2 I Need You LeAnn Rimes

3 weeks on chart

STYLELots of easy-listening pop, very little country.

BEST CUTS "But I Do Love You," "I Need You," "You Are"

WORLDVIEW That true happiness consists in surrendering to one's romantic longings and in getting others to surrender to them too.

OVERALL QUALITY Although Miss Rimes has disavowed this album as an unauthorized attempt by Curb Records to cash in on her side projects and never-to-be-released material, there are-with the exception of the Elton John duet-no duds, and her voice keeps getting better.

3 Coyote Ugly Various Artists

29 weeks on chart

STYLE Lots of pop, very little country.

BEST CUTS "But I Do Love You," "Please Remember" (LeAnn Rimes), "Didn't We Love" (Tamara Walker)

WORLDVIEW These songs have no worldview as such, but the film does: that working as a sex object at a metropolitan bar is a legitimate way for an aspiring singer-songwriter to pay her dues.

OVERALL QUALITY Configured as both a LeAnn Rimes vehicle and a pop sampler, this soundtrack succeeds as neither.

4 Breathe Faith Hill

67 weeks on chart

STYLE Pop-country.

BEST CUTS "I Got My Baby," "The Way You Love Me"

WORLDVIEW She sings, "Every knee will bow / Sin will have no trace / In the glory of His amazing grace," and she relishes her role as wife and mother; if only she'd relish more clothing during her photo shoots.

OVERALL QUALITY Some might wish she'd kept "Let's Make Love" between her husband and herself, but the other songs purvey a full-bodied wholesomeness that deserves all the exposure it can get.

5 Greatest Hits Tim McGraw

13 weeks on chart

STYLE Slick country-rock, country-pop.

BEST CUTS "Please Remember Me," "She Never Lets It Go to Her Heart," "Indian Outlaw"
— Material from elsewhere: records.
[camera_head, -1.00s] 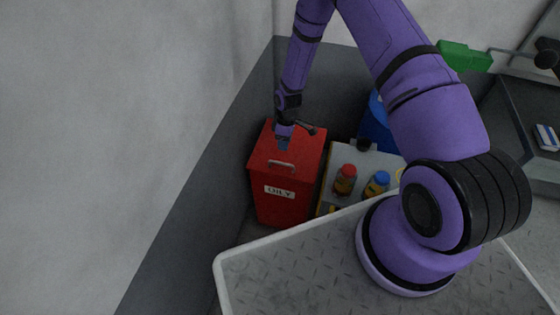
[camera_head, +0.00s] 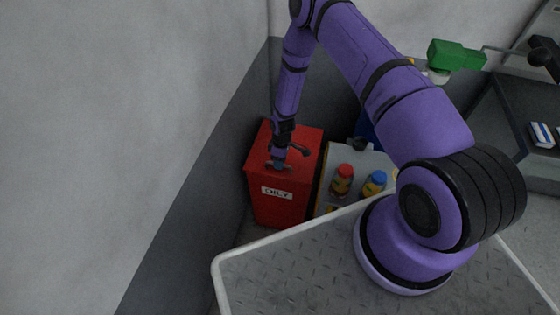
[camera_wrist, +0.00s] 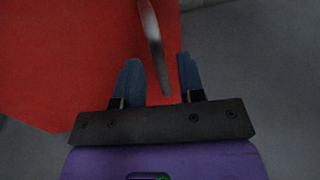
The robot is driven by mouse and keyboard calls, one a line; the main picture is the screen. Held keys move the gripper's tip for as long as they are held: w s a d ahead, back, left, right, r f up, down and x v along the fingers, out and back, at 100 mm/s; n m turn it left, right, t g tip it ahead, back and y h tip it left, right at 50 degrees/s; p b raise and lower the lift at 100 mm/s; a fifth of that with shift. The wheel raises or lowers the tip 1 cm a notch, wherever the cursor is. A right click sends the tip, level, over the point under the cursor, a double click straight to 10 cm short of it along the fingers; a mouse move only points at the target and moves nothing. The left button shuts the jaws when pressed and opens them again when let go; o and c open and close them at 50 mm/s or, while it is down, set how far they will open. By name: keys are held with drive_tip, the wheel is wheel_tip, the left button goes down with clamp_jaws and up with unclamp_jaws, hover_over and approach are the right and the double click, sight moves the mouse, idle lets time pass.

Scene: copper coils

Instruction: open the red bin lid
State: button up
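The red bin (camera_head: 283,200) stands in the corner with an "OILY" label on its front. Its lid (camera_head: 300,138) lies flat and closed. My gripper (camera_head: 278,164) is at the front edge of the lid, over the handle, and hides most of the handle in the head view. In the wrist view the metal handle (camera_wrist: 152,45) runs down between the two blue fingers of my gripper (camera_wrist: 160,75). The fingers are apart, with a gap on both sides of the handle.
A grey case or cart with a red-capped bottle (camera_head: 342,180) and a blue-capped bottle (camera_head: 373,184) stands right of the bin. A grey wall is close on the left. A dark workbench (camera_head: 520,135) and a green object (camera_head: 455,54) are at the right.

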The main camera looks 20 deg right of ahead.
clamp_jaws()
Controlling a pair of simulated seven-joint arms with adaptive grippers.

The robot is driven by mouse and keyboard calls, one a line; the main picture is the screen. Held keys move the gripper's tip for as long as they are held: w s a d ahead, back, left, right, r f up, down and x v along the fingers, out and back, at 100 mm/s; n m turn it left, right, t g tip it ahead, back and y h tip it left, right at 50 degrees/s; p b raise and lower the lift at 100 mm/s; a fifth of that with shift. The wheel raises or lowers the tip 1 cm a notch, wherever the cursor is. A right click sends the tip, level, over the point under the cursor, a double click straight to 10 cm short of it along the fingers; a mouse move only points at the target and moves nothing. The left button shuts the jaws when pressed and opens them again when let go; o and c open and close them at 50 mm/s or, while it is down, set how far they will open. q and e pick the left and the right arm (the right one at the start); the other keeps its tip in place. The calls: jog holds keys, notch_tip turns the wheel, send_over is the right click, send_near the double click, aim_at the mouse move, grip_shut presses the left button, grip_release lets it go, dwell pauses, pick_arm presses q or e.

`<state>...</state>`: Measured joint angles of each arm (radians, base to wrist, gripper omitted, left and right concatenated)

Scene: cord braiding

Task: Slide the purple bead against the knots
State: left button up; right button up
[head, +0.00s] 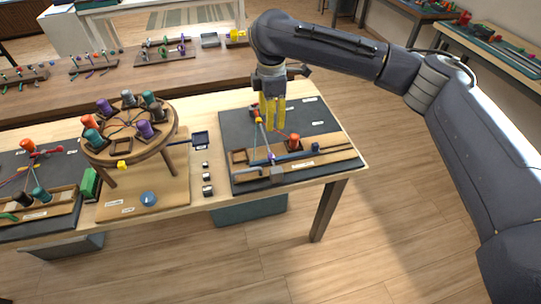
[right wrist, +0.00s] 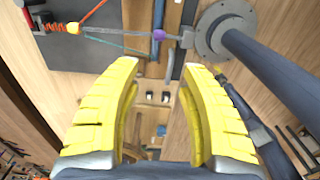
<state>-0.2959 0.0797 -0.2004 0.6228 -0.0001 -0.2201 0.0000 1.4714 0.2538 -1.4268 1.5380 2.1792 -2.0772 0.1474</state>
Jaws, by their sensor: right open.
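The purple bead (right wrist: 158,34) shows in the right wrist view on a pale cord, near the cord's end by a grey metal part. It also shows small in the head view (head: 271,157) at the front of the right-hand dark mat. At the other end of the cord is an orange coiled section (right wrist: 73,28), where several cords meet; I cannot make out the single knots. The bead and this section are well apart. My right gripper (head: 273,127) has yellow fingers, open and empty, pointing down over the mat. My left gripper is not in view.
The dark mat (head: 320,112) carries a wooden tray with an orange spool (head: 293,142). A round braiding stand (head: 120,152) with several coloured spools stands to the left. Small dark blocks (head: 207,190) lie between them. The table's right edge is close to the mat.

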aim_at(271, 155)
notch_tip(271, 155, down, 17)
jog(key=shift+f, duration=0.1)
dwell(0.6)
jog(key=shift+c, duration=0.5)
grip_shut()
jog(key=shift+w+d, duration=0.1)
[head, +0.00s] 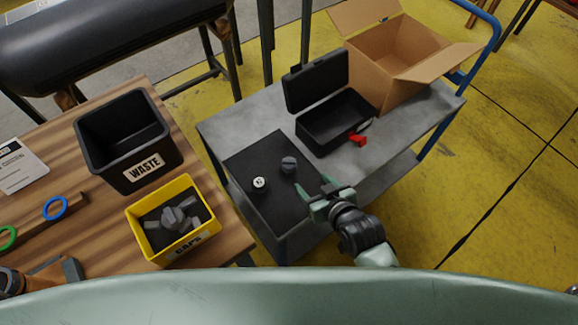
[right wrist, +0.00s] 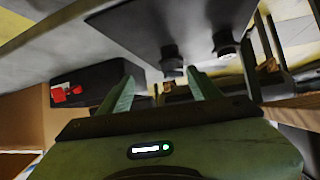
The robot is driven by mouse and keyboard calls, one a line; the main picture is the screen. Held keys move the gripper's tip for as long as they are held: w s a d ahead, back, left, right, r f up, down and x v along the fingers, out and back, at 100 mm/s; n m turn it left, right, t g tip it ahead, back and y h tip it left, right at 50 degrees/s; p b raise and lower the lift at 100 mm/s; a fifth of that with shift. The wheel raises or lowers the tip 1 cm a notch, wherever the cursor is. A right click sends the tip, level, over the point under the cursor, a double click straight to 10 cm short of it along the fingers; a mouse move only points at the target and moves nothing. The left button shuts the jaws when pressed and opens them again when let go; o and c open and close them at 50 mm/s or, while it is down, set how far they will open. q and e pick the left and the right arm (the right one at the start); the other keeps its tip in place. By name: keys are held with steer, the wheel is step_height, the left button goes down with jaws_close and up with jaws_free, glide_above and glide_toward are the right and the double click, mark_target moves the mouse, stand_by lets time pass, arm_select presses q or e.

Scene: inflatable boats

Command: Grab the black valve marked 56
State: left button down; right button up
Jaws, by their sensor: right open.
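Two small valves stand on a black mat (head: 243,207) on the grey cart. One is dark grey to black all over (head: 289,165); no number is readable on it. The other valve (head: 259,184) has a white top with a dark mark too small to read. My right gripper (head: 311,185) is open and empty, just right of and in front of the all-dark valve, apart from it. In the right wrist view, the nearer-to-centre valve (right wrist: 171,60) shows beyond the gap between the fingers (right wrist: 161,77), and the other valve (right wrist: 224,42) is to its right. My left gripper is out of view.
An open black case (head: 332,128) with a red part (head: 357,139) and an open cardboard box (head: 391,62) stand behind on the cart. A black waste bin (head: 147,162) and a yellow caps bin (head: 150,243) stand on the wooden table at left.

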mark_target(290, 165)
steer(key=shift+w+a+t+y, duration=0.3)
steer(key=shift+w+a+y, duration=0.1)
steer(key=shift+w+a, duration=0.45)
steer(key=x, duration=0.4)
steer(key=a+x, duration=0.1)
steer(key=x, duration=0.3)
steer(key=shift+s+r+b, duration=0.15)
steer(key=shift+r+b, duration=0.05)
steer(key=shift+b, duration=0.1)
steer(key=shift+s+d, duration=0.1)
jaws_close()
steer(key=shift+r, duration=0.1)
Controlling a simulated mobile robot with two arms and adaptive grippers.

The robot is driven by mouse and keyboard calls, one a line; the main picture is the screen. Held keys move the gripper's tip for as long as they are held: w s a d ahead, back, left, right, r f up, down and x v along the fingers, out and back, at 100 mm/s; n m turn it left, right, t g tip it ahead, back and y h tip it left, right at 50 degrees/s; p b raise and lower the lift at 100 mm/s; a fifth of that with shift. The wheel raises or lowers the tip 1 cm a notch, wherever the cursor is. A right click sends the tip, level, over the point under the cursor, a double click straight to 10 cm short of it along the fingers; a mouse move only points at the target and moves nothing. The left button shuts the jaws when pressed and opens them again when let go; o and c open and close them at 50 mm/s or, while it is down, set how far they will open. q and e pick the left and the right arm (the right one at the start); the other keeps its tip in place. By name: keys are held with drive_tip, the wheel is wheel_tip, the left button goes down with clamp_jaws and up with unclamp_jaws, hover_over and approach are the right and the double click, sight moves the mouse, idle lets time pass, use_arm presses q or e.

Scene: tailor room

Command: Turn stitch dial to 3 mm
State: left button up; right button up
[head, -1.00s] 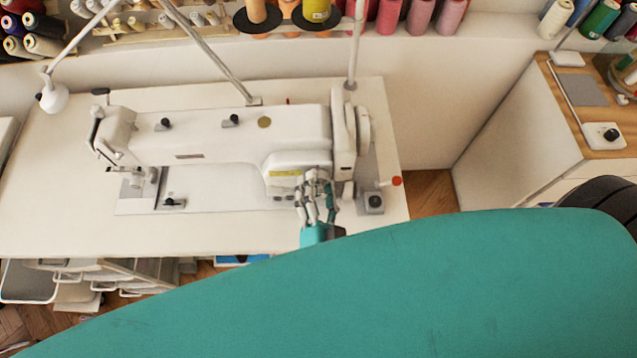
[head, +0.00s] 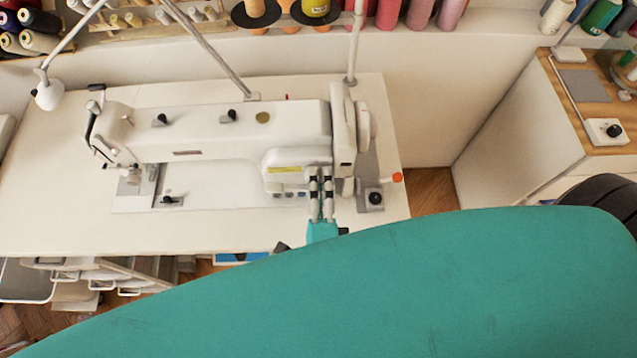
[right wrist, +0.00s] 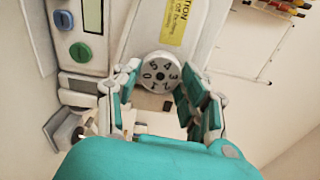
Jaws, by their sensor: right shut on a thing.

WORLDVIEW Ambivalent-torn between celebrating the power of women to civilize men ("My Next Thirty Years") and their power to drive men wild ("Down on the Farm").

OVERALL QUALITY Some might wish he'd kept "Let's Make Love" between his wife and himself and replaced the sentimentally randy "Down on the Farm" with the sharper "Seventeen," but most of these songs would pass muster with Promise Keepers.

IN THE SPOTLIGHT

Rodney Crowell has long been an unassuming but potent force in country music. A member of Emmylou Harris's band in the mid-'70s, he went solo in '78, married Roseanne Cash in '79 (eventually producing four of her albums), and wrote numerous hits for others and himself. In 1988 his LP Diamonds and Dirt (Columbia) became the first country album to yield five No. 1 singles, yet today country radio barely plays him. "Self-salesmanship is not one of my better qualities," he admitted to WORLD. "I'd probably be a bigger star if it were." His new album, The Houston Kid (Sugar Hill), concerns his turbulent Texas upbringing. By bearing down on the particulars of a childhood lived on the wrong side of the tracks, Mr. Crowell illuminates and universalizes the hardships and shortcomings of poor whites without trashing them up or whitewashing them down. What did his mother, to whose memory he dedicates the album, think of his going public with such private pain? "She was cool," he said. "She understood the artist's process enough to know that the truth is the most powerful thing in art."